After graduation, Ju-Hye taught for two years in Toronto before deciding to teach abroad. Ending up at the American School of Ulaanbaatar in Mongolia, she remained interested in community work and so volunteered at a local community centre as well. Working with low income students in Mongolia strengthened Ju-Hye’s interest in social justice and returned her to her studies.
Enrolled in a Master’s of Education program at Harvard, Ju-Hye wanted to learn more about how government policy can lead to changes in teaching practice. “Many of my courses focused on the ethical aspects of education and defining what good work in education looks like. Along with being ethical, it is essential that education be engaging to students — something I want to develop.”
With audience engagement in mind, Ju-Hye began an internship at the Sackler Museum at Harvard. Here she worked on projects that made the museum more accessible and sought to bring in more people who wouldn’t typically visit.
“Art galleries and museums usually have a single voice telling you what to think and what’s important but I think they’re most effective as learning spaces when they’re more participatory and that means allowing visitors to pose their own questions,” she says.
When people are able to ask good questions they’re more interested, engaged and the museum is more successful.
Back in Toronto, Ju-Hye has moved to the Ontario College of Art and Design University where she works at the professional gallery.
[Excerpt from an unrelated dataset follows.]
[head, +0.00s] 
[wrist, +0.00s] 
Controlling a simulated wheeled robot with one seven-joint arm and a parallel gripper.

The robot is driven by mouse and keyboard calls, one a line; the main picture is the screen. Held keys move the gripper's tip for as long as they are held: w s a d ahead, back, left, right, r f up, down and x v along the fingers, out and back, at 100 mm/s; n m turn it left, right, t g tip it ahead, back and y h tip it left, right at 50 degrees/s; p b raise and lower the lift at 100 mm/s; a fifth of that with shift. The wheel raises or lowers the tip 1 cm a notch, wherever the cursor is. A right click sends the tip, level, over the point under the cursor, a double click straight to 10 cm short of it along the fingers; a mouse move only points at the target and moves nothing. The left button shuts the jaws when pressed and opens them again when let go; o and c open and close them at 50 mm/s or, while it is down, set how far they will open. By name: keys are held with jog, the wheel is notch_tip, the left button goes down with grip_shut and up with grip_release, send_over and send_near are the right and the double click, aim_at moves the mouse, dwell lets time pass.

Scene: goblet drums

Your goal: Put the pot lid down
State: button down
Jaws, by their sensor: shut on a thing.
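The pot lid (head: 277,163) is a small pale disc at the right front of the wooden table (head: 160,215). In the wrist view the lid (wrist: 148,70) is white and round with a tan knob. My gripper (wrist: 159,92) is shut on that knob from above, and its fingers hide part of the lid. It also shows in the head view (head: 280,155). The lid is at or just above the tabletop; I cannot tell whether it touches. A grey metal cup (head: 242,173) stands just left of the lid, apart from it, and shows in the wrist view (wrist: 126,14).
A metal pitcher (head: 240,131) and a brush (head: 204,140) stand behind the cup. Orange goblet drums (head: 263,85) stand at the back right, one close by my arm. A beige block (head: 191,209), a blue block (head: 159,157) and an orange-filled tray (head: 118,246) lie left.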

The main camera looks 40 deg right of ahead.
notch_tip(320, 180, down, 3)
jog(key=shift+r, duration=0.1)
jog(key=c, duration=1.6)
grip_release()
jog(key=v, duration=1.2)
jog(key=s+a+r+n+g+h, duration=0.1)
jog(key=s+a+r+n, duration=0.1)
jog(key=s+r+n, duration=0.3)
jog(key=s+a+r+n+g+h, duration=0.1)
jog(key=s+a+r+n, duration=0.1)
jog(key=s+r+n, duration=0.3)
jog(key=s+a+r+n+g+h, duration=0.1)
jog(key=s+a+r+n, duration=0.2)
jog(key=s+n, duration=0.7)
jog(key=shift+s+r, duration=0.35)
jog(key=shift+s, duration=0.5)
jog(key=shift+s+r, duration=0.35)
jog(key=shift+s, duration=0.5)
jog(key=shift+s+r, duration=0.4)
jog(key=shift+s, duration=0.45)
With the program Onsite at OCAD U, she assists the gallery’s curator with community outreach, planning, programming workshops and attracting diverse groups of people.
A perpetual learner, Ju-Hye is heading back to school this September to pursue her Ph.D. in Curriculum Studies at the University of Toronto. “I want to encourage a stronger artist presence in the classroom,” she says. “I think education is too focused on the past, with students learning about master painters and being encouraged to emulate that. It requires a tremendous amount of skill and talent that isn’t available to most students and so they become disenchanted with art. I want young people in school learning that they can create good art that generates discussion about identity, integration and other social issues. They need to learn more about the force that art can have.”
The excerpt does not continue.